Face donc à ces ruptures, à ces impossibilités d'être, elle s'abandonne à la folie mais une folie maitrisée car empreinte de lucidité. Folie qui est un exutoire, haine retournée contre soi, sarcasme, violence, cruauté et ultimement destruction de soi, destruction de l'autre.

Sans doute que le personnage ressemble à son créateur. Il est dit que l’écrivain est habité par un vers, le vers de l’écriture, vers qui le ronge, qui le bouffe, petit à petit, qui l’empêche d’être, qui le renvoie à une obsession, écrire, toujours écrire. Il est en de même pour ma vieille folle, un vers l’habite, celui du vide, de sa béance, un vers lové dans ses entrailles, un vers qui n’abandonne jamais, un vers qui boit son sang, qui la renvoie toujours aux enfers.

Celui qui écrit et sa fiction, son personnage sont d’un même lieu, l’impossibilité du sens.  Et de ses enfers.

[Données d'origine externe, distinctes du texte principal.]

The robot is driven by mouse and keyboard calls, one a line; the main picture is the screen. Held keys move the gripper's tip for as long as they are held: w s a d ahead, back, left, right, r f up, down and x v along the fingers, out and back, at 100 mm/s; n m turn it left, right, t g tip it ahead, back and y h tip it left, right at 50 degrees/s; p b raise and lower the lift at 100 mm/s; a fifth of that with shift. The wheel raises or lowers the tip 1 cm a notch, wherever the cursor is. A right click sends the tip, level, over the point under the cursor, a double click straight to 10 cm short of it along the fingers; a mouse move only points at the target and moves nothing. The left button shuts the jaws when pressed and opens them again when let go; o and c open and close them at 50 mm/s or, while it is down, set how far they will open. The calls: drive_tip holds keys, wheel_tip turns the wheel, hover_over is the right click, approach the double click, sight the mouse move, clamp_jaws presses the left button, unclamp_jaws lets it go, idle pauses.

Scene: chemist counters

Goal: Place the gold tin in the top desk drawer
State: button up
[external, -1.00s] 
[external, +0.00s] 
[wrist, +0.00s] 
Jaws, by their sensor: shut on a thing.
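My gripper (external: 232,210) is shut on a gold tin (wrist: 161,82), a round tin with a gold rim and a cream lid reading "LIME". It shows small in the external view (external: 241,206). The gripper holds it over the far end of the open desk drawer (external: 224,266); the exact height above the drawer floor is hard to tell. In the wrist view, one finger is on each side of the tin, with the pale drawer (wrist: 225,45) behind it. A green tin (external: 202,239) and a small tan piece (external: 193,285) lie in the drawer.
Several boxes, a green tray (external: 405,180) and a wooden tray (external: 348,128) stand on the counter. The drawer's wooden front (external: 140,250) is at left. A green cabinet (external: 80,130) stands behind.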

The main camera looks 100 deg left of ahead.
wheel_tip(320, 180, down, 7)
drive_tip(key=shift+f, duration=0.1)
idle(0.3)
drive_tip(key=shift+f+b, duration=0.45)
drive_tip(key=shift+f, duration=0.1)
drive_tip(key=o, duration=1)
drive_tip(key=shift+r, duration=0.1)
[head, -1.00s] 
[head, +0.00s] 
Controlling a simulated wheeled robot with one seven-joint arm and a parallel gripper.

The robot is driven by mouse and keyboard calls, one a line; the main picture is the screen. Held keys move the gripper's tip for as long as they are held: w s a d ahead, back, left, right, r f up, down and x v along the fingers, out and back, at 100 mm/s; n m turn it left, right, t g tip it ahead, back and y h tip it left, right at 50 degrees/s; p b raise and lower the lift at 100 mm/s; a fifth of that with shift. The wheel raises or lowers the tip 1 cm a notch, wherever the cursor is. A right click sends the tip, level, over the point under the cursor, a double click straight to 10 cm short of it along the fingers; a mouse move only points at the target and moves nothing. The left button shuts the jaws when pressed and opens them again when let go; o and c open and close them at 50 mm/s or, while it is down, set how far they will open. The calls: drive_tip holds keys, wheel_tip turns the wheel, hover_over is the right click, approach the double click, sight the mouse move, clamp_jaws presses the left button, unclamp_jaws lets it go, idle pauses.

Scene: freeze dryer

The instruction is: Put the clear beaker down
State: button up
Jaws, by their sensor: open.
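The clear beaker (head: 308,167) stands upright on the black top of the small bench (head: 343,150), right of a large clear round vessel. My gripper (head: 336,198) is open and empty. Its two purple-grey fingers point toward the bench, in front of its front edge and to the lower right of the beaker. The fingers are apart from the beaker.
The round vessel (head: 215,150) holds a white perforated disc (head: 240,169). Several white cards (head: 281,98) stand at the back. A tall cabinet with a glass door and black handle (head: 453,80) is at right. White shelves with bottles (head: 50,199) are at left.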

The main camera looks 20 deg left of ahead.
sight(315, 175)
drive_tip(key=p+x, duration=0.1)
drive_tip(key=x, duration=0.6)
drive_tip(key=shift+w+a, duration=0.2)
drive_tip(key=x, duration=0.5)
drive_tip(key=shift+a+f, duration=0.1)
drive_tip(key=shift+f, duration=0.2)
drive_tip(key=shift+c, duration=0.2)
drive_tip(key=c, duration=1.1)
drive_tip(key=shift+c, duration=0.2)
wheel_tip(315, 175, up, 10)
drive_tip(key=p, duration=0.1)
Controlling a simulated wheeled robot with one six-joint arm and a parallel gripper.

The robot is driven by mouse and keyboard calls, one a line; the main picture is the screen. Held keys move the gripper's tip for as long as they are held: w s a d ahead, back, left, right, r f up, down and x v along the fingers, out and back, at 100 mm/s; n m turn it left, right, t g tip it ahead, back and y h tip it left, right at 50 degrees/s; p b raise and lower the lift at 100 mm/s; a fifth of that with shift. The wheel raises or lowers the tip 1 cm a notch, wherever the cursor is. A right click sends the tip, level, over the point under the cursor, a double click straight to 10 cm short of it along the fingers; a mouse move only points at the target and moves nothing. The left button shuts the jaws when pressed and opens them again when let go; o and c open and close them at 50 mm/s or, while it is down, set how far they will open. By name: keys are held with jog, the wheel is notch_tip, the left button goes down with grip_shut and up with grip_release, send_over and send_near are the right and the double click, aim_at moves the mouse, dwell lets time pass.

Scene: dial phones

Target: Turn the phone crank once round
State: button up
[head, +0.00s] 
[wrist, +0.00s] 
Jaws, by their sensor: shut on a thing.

Mais le sens est. Paradoxalement.

Il est.

Il fait nuit. Ses enfants, avant de dormir, font la lecture, c’est un rituel désormais quotidien et parfois ils lisent ces livres que sa maman lui avait offert. Et l’épouse aussi lit. Dans leurs yeux défilent l’étrange cavalcade des mots. Dans leurs yeux la quiétude de la lumière d’avant la nuit. Il les regarde et il se dit : Est-il de vérité plus écarlate que celle-ci? Est-il un autre bonheur possible? Sans doute pas. Le livre est un lien, qui réunit nos imaginaires et qui les perpétue. Le livre est un lien de sang. Le livre est un lien de sens.